Attach an ADR or design doc to the constraint:

await call_pod("link_resource", {
    "user_id": user_id,
    "key": "max-db-connections-constraint",
    "signal_type": "claim",
    "resource_type": "url",
    "resource": {
        "name": "ADR-012: DB connection limits",
        "url": "https://github.com/acme/backend/blob/main/docs/adr/012-db-connections.md",
        "note": "Full decision record with context and alternatives considered"
    }
})

Linked resources surface automatically. When the agent calls get_relevant_context on anything related to DB connections, the ADR link comes with it. The agent can cite the decision record without being told it exists.

Human Alignment -- Coding

The agent observes code -- but engineers hold the institutional knowledge. Decisions made in Slack, approaches rejected in a whiteboard session two quarters ago, the reason a particular library got banned from the codebase -- none of that is observable from sessions alone. Developers add it via chat.
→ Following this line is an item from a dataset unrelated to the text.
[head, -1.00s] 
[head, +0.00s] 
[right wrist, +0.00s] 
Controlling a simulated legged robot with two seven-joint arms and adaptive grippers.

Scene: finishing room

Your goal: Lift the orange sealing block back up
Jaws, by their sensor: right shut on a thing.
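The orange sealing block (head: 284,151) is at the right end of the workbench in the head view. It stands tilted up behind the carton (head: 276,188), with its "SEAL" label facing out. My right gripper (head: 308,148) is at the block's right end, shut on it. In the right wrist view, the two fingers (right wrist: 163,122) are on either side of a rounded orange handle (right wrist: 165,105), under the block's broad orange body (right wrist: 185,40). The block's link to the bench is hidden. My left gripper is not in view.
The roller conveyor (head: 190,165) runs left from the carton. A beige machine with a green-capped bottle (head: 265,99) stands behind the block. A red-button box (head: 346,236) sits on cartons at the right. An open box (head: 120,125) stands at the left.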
Adding context the agent can't see:

Please save to my coding pod that we decided against GraphQL last year -- the team found the N+1 problem wasn't worth the flexibility at our scale. Add that to the acme/backend repo context.
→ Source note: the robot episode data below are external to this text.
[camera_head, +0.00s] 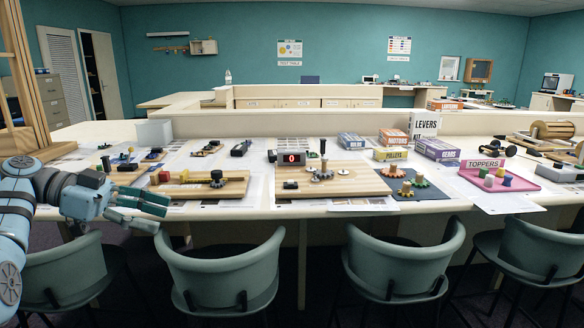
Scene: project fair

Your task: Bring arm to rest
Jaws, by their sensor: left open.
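My left arm comes in from the left edge of the head view. Its gripper (140,207) is open and empty, with teal fingers pointing right. My right arm and gripper are not in view.
Boxes (437,149) stand behind. Several chairs (222,272) line the front. A wooden frame (25,80) rises at left.

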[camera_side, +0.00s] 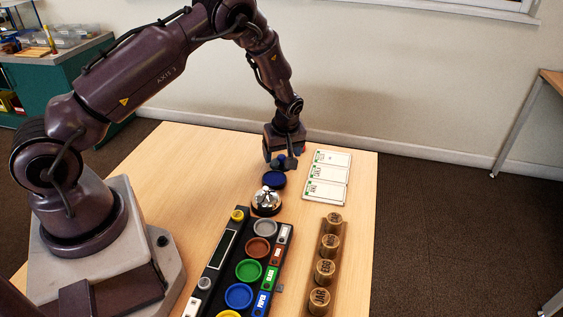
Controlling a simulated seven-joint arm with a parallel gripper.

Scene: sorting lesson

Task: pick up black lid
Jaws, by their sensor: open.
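My gripper (281,160) is open and points down over the far part of the table. Small dark blue rounded parts show at its fingertips, and I cannot tell what they belong to. Just in front of it lies a round, dark-edged piece with a dark blue top (274,180), apart from the fingers as far as I can see. I cannot make out a plainly black lid; this dark round piece is the nearest match. What lies directly under the gripper is partly hidden.
A silver bell (266,201) stands just in front of the dark piece. A black sorting panel (218,283) with coloured round dishes lies nearer. A wooden rack (315,268) with several labelled wooden pieces is to its right. White cards (327,174) lie right of my gripper.
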Auditing the codebase map:

What does my pod know about the acme/backend architecture? Show me the constraints it's tracking.
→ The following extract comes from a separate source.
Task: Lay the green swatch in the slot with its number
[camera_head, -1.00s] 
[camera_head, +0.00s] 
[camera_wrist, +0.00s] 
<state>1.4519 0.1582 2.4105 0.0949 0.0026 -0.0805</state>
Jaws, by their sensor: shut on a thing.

Seeing the knowledge graph:

Show me a diagram of the coding pod centered on the DB connection constraint. What connects to it?

Correcting drift:

My pod says we use conventional commits but we switched back to freeform messages six months ago. Please update that.


Task & Workflow Automation

A workflow agent that knows its operational environment handles tasks a stateless agent can't touch. Which tools connect to what. Where things break. What approvals are needed. The agent builds this model from runs -- humans add the institutional context only they can provide.

Autonomous: Agent maps the environment. Learns integrations, failure modes, and patterns from every run. Operational model builds itself.

Controlled: You seed the constraints. Approval chains, permissions, service maps. Use when precision and auditability matter.

Overview

Workflow agents lose time to context loss -- rediscovering what integrations are live, what broke last time, which steps need approval. Event Pod gives the workflow agent a persistent operational model that accumulates rather than resets. The agent builds it from runs; operators seed the constraints they need enforced from day one.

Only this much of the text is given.